We could even have time to see the Indira Gandhi Museum or else Lotus Temple can be replaced with the museum visit. The history of the Gandhi family is well documented in this old building which was the last residence of Mrs Gandhi.

Overnight will be at Delhi.

Day 03 : Delhi - Agra By Train

Early morning you will be transferred to the railway station to board train for Agra.

Reach Agra and proceed for sightseeing of SIKANDARA.

SIKANDRA - This beautifully maintained monument is where EMPEROR AKBAR was buried. It is a very low profile monument but it has one of the most awe - inspiring tombs. It is surreal how one of the greatest emperors has been put to rest. The manicured lawns has spotted and other varieties of deer roaming in them.

Come back and check into the hotel.

AGRA: Two great Mughal monarchs, Akbar and Shah Jahan, transformed the little village of Agra into a befitting second capital of the Mughal Empire - giving it the name Dar-ul-Khilafat {seat of the Emperor}. Today a visitor to Agra is caught up in a world of contrasting edifices, of red sandstone and white marble, narrow galleys and quaint buggies, and that irresistible charm that this favorite city of the Mughals still retains. It is not surprising, that modern Agra still reflects its Mughal heritage most conspicuously. A walk down the narrow bustling streets of the city will introduce the visitor to the wafting aroma of Mughlai cuisine.

Relax and then proceed for the city sightseeing.

TAJ MAHAL - Little needs to be said about this architectural wonder which is always the soul raison-de-etre for every tourist's visit to Agra. Built by Shah Jahan, the Taj is a white marble memorial to his beautiful wife Mumtaz Mahal. This monument took 22 years to be completed and was designed, and planned by Persian architect Ustad Isa. Apart from its stunning design balance and perfect symmetry, the Taj is also noted particularly for its elegant domes, intricately carved screens and some of the best inlay work ever seen.

AGRA FORT - Built by the famed Mughal emperor Akbar in 1565 AD, the fort is predominantly of red sandstone. Ensconced within is the picture perfect Pearl Mosque, which is a major tourist attraction. It lies on the bend of the river Yamuna, almost in the heart of the town. Akbar built it as his citadel over the years 1563-73 in the finest architectural style.

After Agra Fort we will visit BABY TAJ - The interiors of which are considered better than the Taj.

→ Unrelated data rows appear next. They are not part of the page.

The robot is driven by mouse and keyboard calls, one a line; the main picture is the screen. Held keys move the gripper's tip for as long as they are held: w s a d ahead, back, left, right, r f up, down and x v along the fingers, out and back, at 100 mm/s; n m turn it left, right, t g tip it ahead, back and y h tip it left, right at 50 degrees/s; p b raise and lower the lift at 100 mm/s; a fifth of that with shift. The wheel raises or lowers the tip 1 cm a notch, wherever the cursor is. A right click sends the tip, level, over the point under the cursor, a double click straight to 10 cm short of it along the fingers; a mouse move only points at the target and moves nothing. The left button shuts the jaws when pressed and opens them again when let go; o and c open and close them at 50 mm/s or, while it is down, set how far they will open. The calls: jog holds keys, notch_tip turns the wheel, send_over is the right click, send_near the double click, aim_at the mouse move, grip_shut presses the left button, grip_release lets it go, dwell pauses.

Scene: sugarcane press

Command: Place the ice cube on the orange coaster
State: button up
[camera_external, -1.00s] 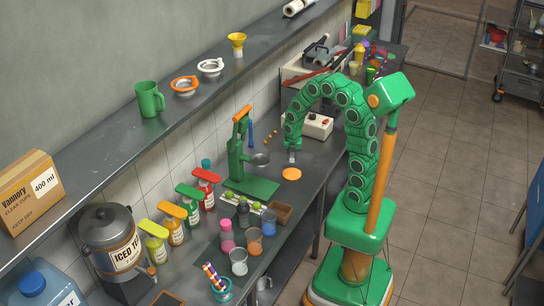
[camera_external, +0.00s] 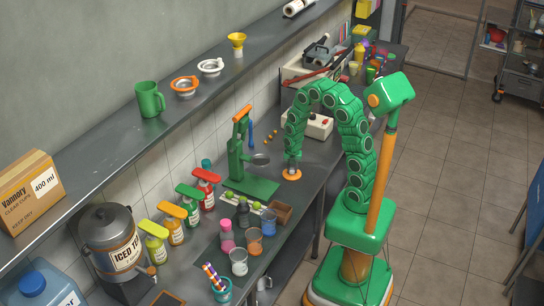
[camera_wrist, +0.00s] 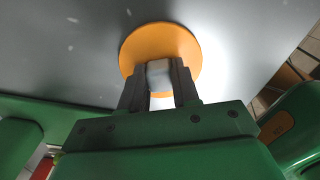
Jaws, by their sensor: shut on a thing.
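The orange coaster (camera_external: 292,177) lies flat on the grey counter, just right of the green press. My gripper (camera_external: 292,165) points down directly over the coaster. In the wrist view my gripper (camera_wrist: 159,72) is shut on the ice cube (camera_wrist: 159,70), a small pale block between the two dark fingers. The coaster (camera_wrist: 160,40) shows behind and around the fingertips. The cube is over the coaster; whether it touches the surface I cannot tell. In the external view the cube is too small to make out clearly.
The green press (camera_external: 240,160) with its base plate stands close to the left of the coaster. A white appliance (camera_external: 313,125) is behind. The counter right around the coaster is clear.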

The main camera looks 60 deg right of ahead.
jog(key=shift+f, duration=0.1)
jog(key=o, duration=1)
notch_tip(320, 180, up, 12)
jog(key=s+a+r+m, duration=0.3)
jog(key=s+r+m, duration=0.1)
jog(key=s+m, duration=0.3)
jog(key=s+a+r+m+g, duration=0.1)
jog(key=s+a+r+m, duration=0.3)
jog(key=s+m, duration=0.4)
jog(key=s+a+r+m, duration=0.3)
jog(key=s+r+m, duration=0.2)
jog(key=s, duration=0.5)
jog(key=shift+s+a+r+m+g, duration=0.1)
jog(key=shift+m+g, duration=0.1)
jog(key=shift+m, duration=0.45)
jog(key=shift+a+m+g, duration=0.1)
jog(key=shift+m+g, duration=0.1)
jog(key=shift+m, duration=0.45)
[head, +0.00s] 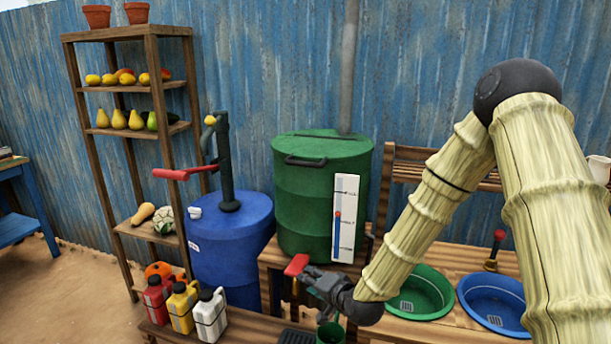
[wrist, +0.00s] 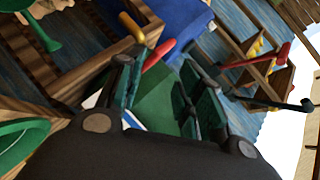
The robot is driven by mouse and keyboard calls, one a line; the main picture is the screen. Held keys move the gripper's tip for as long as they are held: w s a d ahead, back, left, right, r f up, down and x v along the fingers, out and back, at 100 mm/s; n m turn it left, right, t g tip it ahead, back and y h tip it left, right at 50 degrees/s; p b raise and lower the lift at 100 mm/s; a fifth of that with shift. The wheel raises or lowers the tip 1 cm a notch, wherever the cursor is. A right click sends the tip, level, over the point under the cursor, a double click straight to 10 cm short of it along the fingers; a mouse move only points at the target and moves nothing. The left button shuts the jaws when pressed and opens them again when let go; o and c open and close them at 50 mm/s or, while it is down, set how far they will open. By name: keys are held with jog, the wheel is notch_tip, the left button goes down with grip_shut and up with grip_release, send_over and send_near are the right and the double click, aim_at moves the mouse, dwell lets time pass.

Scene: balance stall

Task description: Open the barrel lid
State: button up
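The green barrel (head: 300,210) stands on a wooden bench against the back wall in the head view. Its green lid (head: 330,143) lies flat and shut on top, with a dark handle (head: 304,161) at the front left. My gripper (head: 318,279) is low in front of the barrel, well below the lid and apart from the handle. In the wrist view my gripper (wrist: 155,92) has its fingers spread with nothing between them. Green barrel surface (wrist: 153,100) shows beyond the gap. A red tap lever (head: 296,265) is close by the fingertips; whether they touch is unclear.
A blue barrel (head: 225,245) with a dark, red-handled pump (head: 224,160) stands left of the green one. A white gauge (head: 346,220) is on the green barrel's front. Jugs (head: 181,307) stand front left. Green (head: 443,296) and blue (head: 489,319) basins sit right.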

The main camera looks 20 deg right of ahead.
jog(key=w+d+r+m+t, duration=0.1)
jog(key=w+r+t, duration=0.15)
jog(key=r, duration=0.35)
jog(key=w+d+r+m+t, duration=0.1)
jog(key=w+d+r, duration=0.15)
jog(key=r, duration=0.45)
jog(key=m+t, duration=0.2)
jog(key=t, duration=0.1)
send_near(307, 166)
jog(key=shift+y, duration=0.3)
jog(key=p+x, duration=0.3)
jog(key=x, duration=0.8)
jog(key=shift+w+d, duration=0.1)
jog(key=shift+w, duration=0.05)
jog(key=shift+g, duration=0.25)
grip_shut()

Overnight will be at Agra.

Day 04 : Agra - Fatehpur Sikri - Jaipur By Road

After breakfast drive to beautiful Pink City - Jaipur.

Stop at Fatehpur Sikri.

Fatehpur Sikri is 37 km west of Agra. Jajal-ud-din-Muhammad Akbar, Humanyun's son, accessed the throne at the tender age of 14. While hunting around Sikri his curiosity was aroused by the songs of some minstrels about the celebrated Khwaja -Mu'inu'd-din Chisti, the founder of the Chisti order of SUFIS. Akbar, who was without a male heir heard about Saint Salim Chisti and visited him in the year 1568. The saint blessed him with 3 sons and in gratitude Akbar ordered the great mosque of Fatehpur Sikri built under his supervision. As a mark of respect to the saint, Akbar shifted his capital to Fatehpur Sikri and built various secular buildings like the Diwan -I-Am, Diwan-I-Khas, Jodhabai palace, Birbal's house, Marian's house and the Panchmahal.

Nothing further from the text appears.